The testimony borne by Oliver Cowdery upon his return to the Church was as follows: “Friends and Brethren: My name is Cowdery, Oliver Cowdery. In the early history of this Church, I stood identified with her, and one in her councils. True it is that the gifts and callings of God are without repentance; not because I was better than the rest of mankind was I called, to fulfill the purposes of God. He called me to a high and holy calling. I wrote with my own pen, the entire Book of Mormon (save a few pages) as it fell from the lips of the Prophet Joseph Smith, as he translated it by the gift and power of God, by means of the Urim and Thummim, or, as it is called by the book, ‘holy interpreters.’ I beheld with my eyes, and handled with my hands, the gold plates from which it was translated. I also saw with my eyes and handled with my hands the ‘holy interpreters'” (as cited in Smith, Restoration of All Things, 113).

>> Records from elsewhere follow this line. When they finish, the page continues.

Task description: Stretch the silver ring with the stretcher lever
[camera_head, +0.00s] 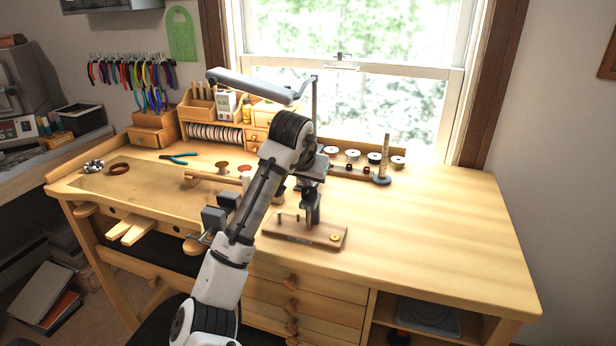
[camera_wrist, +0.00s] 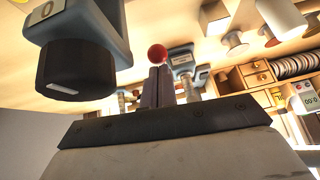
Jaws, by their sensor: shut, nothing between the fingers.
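My gripper (camera_wrist: 156,70) is shut and empty in the wrist view, its dark fingers together. A red ball knob (camera_wrist: 157,53) shows right at its fingertips; I cannot tell whether they touch. A blue-grey body with a black round part (camera_wrist: 78,66) stands close beside the gripper. The silver ring cannot be made out.
The wooden board (camera_head: 290,236) carries pegs and a small yellow disc. A grey vise (camera_head: 213,219) sits at the front edge. Pliers (camera_head: 178,157) and a brown ring-shaped item (camera_head: 119,169) lie left. Spools and a tapered post (camera_head: 383,172) stand behind. The bench's right side (camera_head: 440,230) is clear.

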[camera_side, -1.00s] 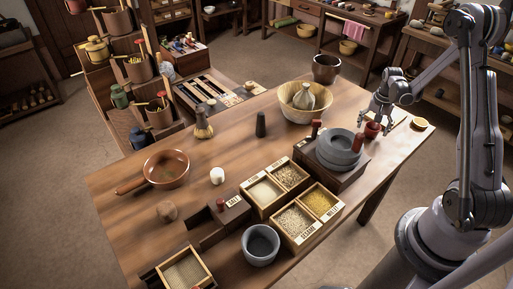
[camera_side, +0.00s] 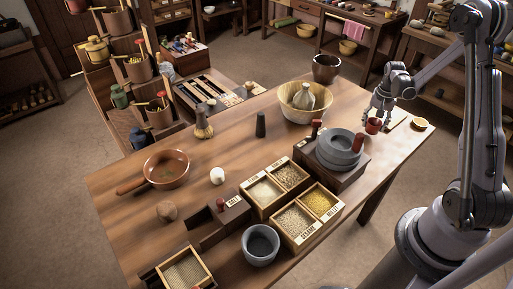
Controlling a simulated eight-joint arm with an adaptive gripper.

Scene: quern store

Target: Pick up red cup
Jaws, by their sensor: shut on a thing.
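The red cup (camera_side: 373,126) is a small dark-red cup at the right end of the wooden table, just right of the quern. My gripper (camera_side: 377,114) is at the cup from above and is shut on it. The fingers partly hide the cup's rim. I cannot tell clearly whether the cup's base touches the table.
The grey stone quern (camera_side: 340,148) on its dark box stands close to the left of the cup. A wicker basket (camera_side: 303,108) holds a pale sack behind it. Grain boxes (camera_side: 319,228) stand in front.

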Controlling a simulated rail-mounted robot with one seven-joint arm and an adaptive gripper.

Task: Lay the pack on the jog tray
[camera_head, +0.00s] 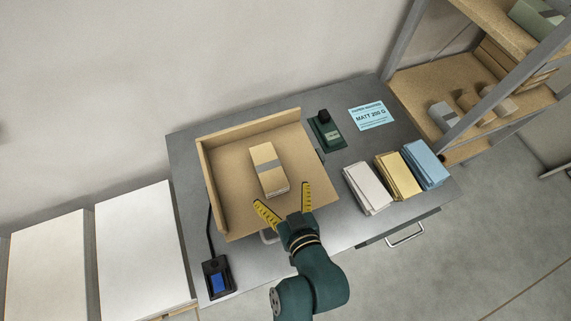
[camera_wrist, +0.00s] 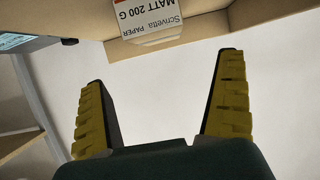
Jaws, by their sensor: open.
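A cream pack (camera_head: 268,165) with a grey band lies flat on the wooden jog tray (camera_head: 226,205), near its middle. The tray has raised walls at the back and left. My gripper (camera_head: 282,194) is open at the tray's front part, with its yellow fingers spread just in front of the pack's near end. In the wrist view my gripper (camera_wrist: 164,68) has nothing between its fingers. A pack end with a MATT 200 G label (camera_wrist: 148,14) shows upside down at the top there, beyond the fingertips, above a tan board edge (camera_wrist: 180,38).
White (camera_head: 367,188), yellow (camera_head: 398,176) and blue (camera_head: 426,164) stacks stand at the grey table's right. A green device (camera_head: 325,131) and a MATT 200 G sign (camera_head: 371,116) are behind. A blue-screened device (camera_head: 217,278) stands front left. Shelving rises at the right.

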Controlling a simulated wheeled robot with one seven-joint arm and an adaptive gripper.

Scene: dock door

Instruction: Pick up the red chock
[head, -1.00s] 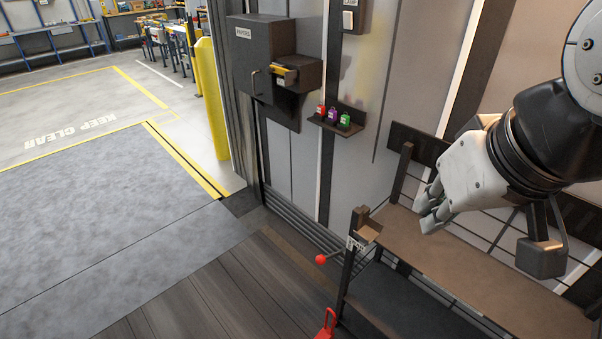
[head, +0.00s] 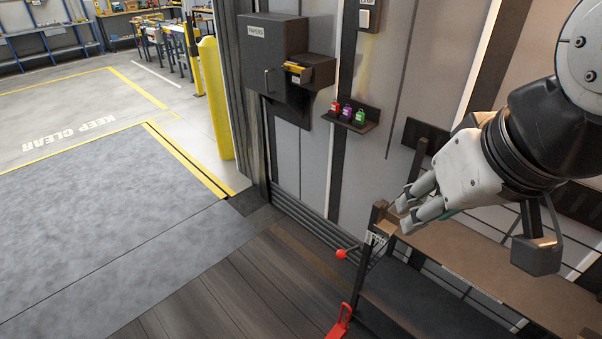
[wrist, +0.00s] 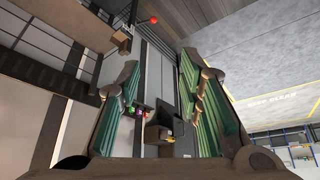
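A red piece (head: 340,322) shows at the bottom of the head view, low beside the rack and partly cut off by the picture's edge. It has a narrow upright loop; I cannot tell for sure that it is the chock. My gripper (head: 405,210) is at the right of the head view, above the rack's left end and well above the red piece. In the wrist view my gripper (wrist: 165,85) has its two green-padded fingers wide apart, with nothing between them. No red chock shows clearly in the wrist view.
A dark rack with a brown top (head: 470,260) stands at the right along the wall. A lever with a red knob (head: 341,254) sticks out from its left end. A shelf (head: 357,124) holds red, purple and green padlocks. A papers box (head: 272,50) hangs left of it. The grey floor plate (head: 100,230) is clear.

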Question: What should we know about the process of translation?

Answer: Certainly each member of the Church should have a meaningful understanding of that which the Lord has revealed to us on the matter. Our query then becomes, to what revelation do we turn? The answer is Doctrine and Covenants 9, in which we learn that Oliver Cowdery commenced to translate and then lost his courage and could not continue (vv. 5, 11).

“You must study it out in your mind,” the Lord told him, “then [that is after having arrived at your own best determination as to what the proper meaning is] you must ask me if it be right, and if it is right I will cause that your bosom shall burn within you; therefore, you shall feel that it is right. But if it be not right you shall have no such feelings, but you shall have a stupor of thought that shall cause you to forget the thing which is wrong; therefore, you cannot write that which is sacred save it be given you from me” (D&C 9:8–9).

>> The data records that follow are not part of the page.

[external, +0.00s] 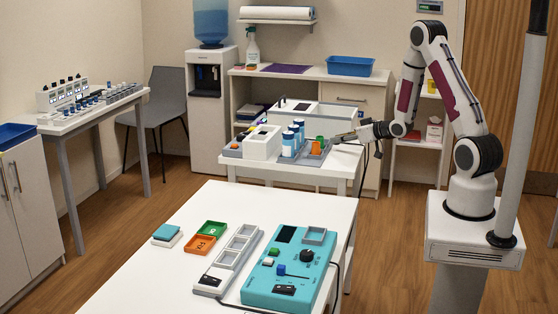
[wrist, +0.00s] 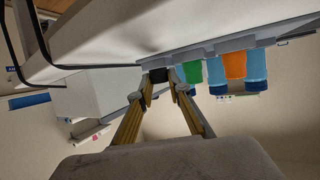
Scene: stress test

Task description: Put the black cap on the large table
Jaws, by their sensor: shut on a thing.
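My gripper (external: 342,138) is at the right end of the small back table, just right of an orange cup. In the wrist view my gripper (wrist: 161,80) has its fingertips close together on a small black thing, the black cap (wrist: 158,75). The cap is too small to make out in the external view. The large table (external: 130,275) is the white one in the foreground, well nearer the camera than my gripper. No black cap shows loose on it.
The back table holds a white box (external: 262,142), blue-topped bottles (external: 288,145) and an orange cup (external: 316,148). On the large table are a teal panel (external: 270,298), a grey tray (external: 210,284), and orange and green trays (external: 200,245). Its left part is bare.

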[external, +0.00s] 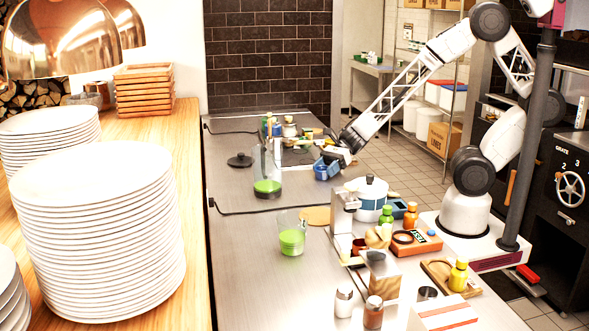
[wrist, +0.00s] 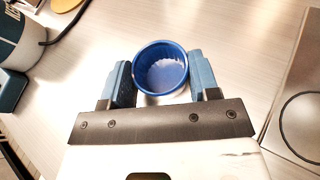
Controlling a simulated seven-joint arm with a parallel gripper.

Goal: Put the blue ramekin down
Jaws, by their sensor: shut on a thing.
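The blue ramekin (wrist: 162,68) is a small ribbed round cup and looks empty in the wrist view. It sits upright between the two blue-grey fingers of my gripper (wrist: 162,76), which is shut on it. In the external view, my gripper (external: 333,160) is low over the far part of the steel counter, and the ramekin (external: 320,173) shows as a blue patch at its fingers. I cannot tell whether the ramekin's base touches the counter.
A clear container with green contents (external: 267,187) stands left of the gripper. A blue and white lidded pot (external: 370,198) stands nearer the camera, to the right. Jars and small items (external: 289,128) crowd the counter behind. Bare steel (external: 240,232) lies at the front left.

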In this context let us give at least brief consideration to the preparation that Joseph Smith made in order to have the sense and feel of this ancient record he was translating. First, it would be well to observe that he had received considerable tutoring from Moroni and other prophets from the Book of Mormon. In the Wentworth Letter Joseph Smith tells us that Moroni told him about the original inhabitants of this country and gave him “a sketch of their origin, progress, civilization, laws, governments, of their righteousness and iniquity, and the blessings of God being finally withdrawn from them as a people” (History of the Church, 4:537). Illustrating the understanding that Joseph

obtained of these things long before he began the labor of translation, his mother tells us how “every evening we gathered our children together and gave our time up to the discussion of those things which he instructed to us. I think that we presented the most peculiar aspect of any family that ever lived upon the earth, all seated in a circle, father, mother, sons, and daughters, listening in breathless anxiety to the religious teachings of a boy eighteen years of age who had never read the Bible through by course in his life. For Joseph was less inclined to the study of books than any child we had, but much more given to reflection and deep study.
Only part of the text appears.